February 26th, 2008 at 12:49 pm Subscribed to Comments
Mary, that’s awesome. So many kids are discontent. I highly recommend sponsoring a child from another country and having your kids write them letters and read their letters - this develops a higher apprecaition for the underserved.
AG’s last blog post..The Mercy Seat
February 27th, 2008 at 10:43 am
We hope to do this kind of thing with some missionaries we are supporting, AG. They actually have kids our children’s age, though they will be missionaries to England so that isn’t exactly a place with as many needs as some other countries.
February 27th, 2008 at 11:57 am Subscribed to Comments
The only needs to make your children aware of aren’t material. There are still emotional, spiritual, relational, and psychological needs your kids have fulfilled that others don’t.

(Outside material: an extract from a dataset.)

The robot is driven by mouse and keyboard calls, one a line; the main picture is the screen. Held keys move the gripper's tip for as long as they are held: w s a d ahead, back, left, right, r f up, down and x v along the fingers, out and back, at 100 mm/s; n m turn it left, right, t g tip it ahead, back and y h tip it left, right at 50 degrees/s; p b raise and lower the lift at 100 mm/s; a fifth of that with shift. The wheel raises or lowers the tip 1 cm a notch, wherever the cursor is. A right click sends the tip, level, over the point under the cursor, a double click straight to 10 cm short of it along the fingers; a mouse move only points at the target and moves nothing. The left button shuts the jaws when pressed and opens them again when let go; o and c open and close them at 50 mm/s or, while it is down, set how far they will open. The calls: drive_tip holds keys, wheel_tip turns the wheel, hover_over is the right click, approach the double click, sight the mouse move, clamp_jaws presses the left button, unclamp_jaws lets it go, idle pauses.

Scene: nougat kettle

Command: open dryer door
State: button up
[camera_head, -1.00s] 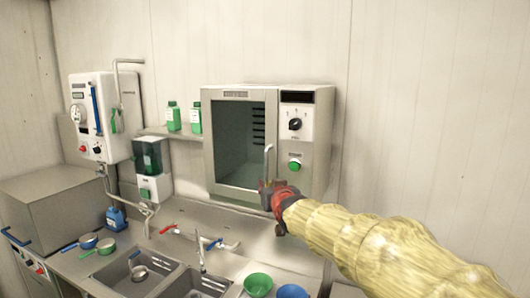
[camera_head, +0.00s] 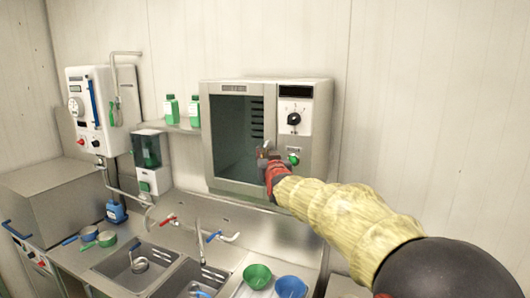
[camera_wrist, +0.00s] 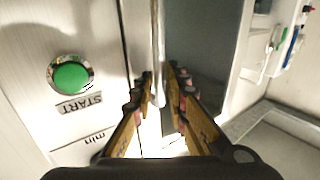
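The dryer (camera_head: 320,125) is a steel cabinet on the back wall with a dark glass door (camera_head: 235,135), which looks shut. Its upright bar handle (camera_wrist: 158,40) is near the door's right edge; in the head view my gripper covers most of it. My gripper (camera_head: 264,153) is at the handle. In the wrist view my gripper's fingers (camera_wrist: 160,88) stand on either side of the bar, with gaps between pads and bar, so it looks open around the handle. The green START button (camera_wrist: 70,75) is to the left there.
The dryer's knob (camera_head: 294,119) and green button (camera_head: 293,159) are right of the door. Below are sinks (camera_head: 135,262), taps (camera_head: 200,240) and green and blue bowls (camera_head: 257,276). Green bottles (camera_head: 172,110) and a dispenser (camera_head: 147,160) are to the left.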

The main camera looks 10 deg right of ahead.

AG’s last blog post..The Truth About Porn
February 27th, 2008 at 1:38 pm
That is very true, AG. It’s hard to remember that there are people in other societies that don’t have the family around that we do, that do not have the opportunity for the relationships that we do, and they certainly don’t have the activities that our kids have available to them.
But with that latest one, is it necessarily a good thing? Perhaps we’re over-programmed?
February 27th, 2008 at 2:14 pm Subscribed to Comments
Even if the activities themselves are a distraction, the opportunity and freedom to participate is a blessing.
But we can involve our children in positive activities, such as volunteering at a soup kitchen with them.